Waking stones

Gwalior, Madhya Pradesh, is home of the great fort described as “the pearl in the necklace of the forts of Hind” by Mughal emperor Babur. The breathtaking structure stands on a solid sandstone hillock, witness to many a great wars and sacrifices in the history of India. Built between the 8th to the 15th century, the fort is an architectural wonder, enclosing within itself, water tanks, temples and palaces; decorated with numerous beautiful sculptures inside and blue and yellow tiled walls outside.


The Gwalior fort also boasts of some of the most beautiful figures of gods, deities and mythical creatures in stone and the legacy of bringing stone to life continues centuries later, in the streets of the modern city.

Stone Carving Gwalior – Gainda Waali Sadak

In a short stretch on the road known as “Gainda Waali Sadak”, is a cluster of shops that forms the hub of stone carving in the area. This pool of ancestral talent makes their living in this centre, serving local temples, just waiting to be polished and brought out into the world.Soapstone, granite, marble; but mostly sandstone, have been given artistic forms in the homes and workshops of the sculptors, or “murtikaar”s, since the time of the Scindia (also Shinde / Sindhia) rule in the 18th and 19th centuries.


One such craftsman, Deepak Vishwakarma, whose father madehousehold articles like “chakla”, “sil-vatta” etc., decided at a young age, that he wanted to turn stone into beautiful statues instead. He picked up his hammer and chisel, and learnt to carve such wonderful images over the years, that it won him a national award.

The craftsmen bring red and white “Gwalior mint” sandstone from nearby quarries to their homes; and then embark on the arenaceous journey of transforming cold lifeless blocks into emotive faces and graceful figures.


From breaking large slabs of stone into smaller pieces, to shaping and sculpting fine details, every process is done by hand, with the help of hammers and chisels of various shapes and sizes. An electric grinder is used at times, to quicken sanding and filing.

The sculpture is rubbed with a piece of stone, called “batti”, and then with sandpaper, for final buffing and finishing. A wash with water reveals the final, polished work of art, soon to become a divine object.


From the same block of stone, the murtikaars may craft simple Siva Lingas to intricate bejeweled goddesses, to the peaceful, meditative Buddha. Unfinished statues and artifacts in marble are even brought here from Jaipur, to be released from the solid shadows of their stone cover into their destined manifestations.

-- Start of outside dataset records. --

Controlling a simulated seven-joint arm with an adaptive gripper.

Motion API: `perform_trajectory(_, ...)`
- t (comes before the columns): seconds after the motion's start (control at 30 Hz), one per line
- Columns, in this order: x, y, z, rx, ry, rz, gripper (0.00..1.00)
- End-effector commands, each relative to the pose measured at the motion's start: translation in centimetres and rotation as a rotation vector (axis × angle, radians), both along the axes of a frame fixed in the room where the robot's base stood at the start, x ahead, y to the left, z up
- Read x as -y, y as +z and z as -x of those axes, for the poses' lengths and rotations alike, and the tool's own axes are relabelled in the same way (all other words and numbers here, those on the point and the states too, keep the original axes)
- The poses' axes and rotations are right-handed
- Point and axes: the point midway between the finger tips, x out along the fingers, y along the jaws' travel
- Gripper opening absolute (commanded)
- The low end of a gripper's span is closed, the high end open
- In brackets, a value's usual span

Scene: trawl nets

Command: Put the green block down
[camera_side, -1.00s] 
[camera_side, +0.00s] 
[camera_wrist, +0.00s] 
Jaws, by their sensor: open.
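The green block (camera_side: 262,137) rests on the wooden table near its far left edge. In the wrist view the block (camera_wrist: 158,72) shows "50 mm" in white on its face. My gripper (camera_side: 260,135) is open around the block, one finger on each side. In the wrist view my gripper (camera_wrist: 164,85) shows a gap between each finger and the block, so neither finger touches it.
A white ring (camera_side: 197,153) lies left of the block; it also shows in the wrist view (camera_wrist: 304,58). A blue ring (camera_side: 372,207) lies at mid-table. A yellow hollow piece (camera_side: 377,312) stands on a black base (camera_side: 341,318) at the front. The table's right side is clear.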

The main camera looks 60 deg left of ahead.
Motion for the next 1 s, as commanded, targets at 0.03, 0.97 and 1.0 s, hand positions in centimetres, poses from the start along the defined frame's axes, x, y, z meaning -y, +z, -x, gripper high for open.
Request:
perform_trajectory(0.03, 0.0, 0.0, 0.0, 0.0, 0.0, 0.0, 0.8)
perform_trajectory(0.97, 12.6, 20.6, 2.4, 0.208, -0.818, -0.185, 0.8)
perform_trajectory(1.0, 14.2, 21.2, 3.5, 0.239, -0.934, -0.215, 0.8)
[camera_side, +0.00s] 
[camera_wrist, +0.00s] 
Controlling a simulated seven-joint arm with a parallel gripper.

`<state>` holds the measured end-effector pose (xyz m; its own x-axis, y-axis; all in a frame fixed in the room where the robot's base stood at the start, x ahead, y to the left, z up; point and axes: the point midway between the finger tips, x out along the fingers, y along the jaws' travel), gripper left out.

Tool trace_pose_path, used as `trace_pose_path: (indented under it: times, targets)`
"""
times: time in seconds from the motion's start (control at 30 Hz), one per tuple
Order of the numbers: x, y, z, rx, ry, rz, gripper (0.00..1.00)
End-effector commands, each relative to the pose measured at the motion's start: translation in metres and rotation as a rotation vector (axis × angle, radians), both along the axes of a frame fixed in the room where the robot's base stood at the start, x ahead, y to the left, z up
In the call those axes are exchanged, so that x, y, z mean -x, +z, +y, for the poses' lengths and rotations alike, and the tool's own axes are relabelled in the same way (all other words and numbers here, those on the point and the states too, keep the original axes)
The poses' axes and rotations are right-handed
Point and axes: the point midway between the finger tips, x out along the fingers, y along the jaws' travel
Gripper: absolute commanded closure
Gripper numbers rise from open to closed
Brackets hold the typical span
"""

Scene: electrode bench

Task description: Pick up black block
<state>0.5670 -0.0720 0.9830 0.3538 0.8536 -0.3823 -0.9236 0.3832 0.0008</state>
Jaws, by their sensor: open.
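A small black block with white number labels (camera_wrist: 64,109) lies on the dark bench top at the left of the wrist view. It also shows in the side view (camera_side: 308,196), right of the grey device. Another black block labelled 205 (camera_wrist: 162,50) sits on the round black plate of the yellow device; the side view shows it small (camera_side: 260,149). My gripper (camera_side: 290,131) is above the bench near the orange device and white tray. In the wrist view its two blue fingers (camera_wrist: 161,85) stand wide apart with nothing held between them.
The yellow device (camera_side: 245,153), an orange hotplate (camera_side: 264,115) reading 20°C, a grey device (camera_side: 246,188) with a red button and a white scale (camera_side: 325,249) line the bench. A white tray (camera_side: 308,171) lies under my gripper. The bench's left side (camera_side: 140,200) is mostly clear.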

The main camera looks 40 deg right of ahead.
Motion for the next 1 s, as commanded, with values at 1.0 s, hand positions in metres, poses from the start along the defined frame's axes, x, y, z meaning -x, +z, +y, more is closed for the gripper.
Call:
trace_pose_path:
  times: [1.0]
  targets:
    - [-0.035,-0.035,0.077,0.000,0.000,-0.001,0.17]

With a few machines to ease the processes the craftsmen can even make exquisite utility and decorative articles.


A workshop enveloped in suspended sand, surrounded by large and small slabs and boulders, a crackling radio trying to be heard amidst the clanking of metal against stone… As murtikaars practice their craft, and the scraping and screeching grinder throws powdered stone into the air, from this cloud of dust emerge and awaken, the admirable images of the gods.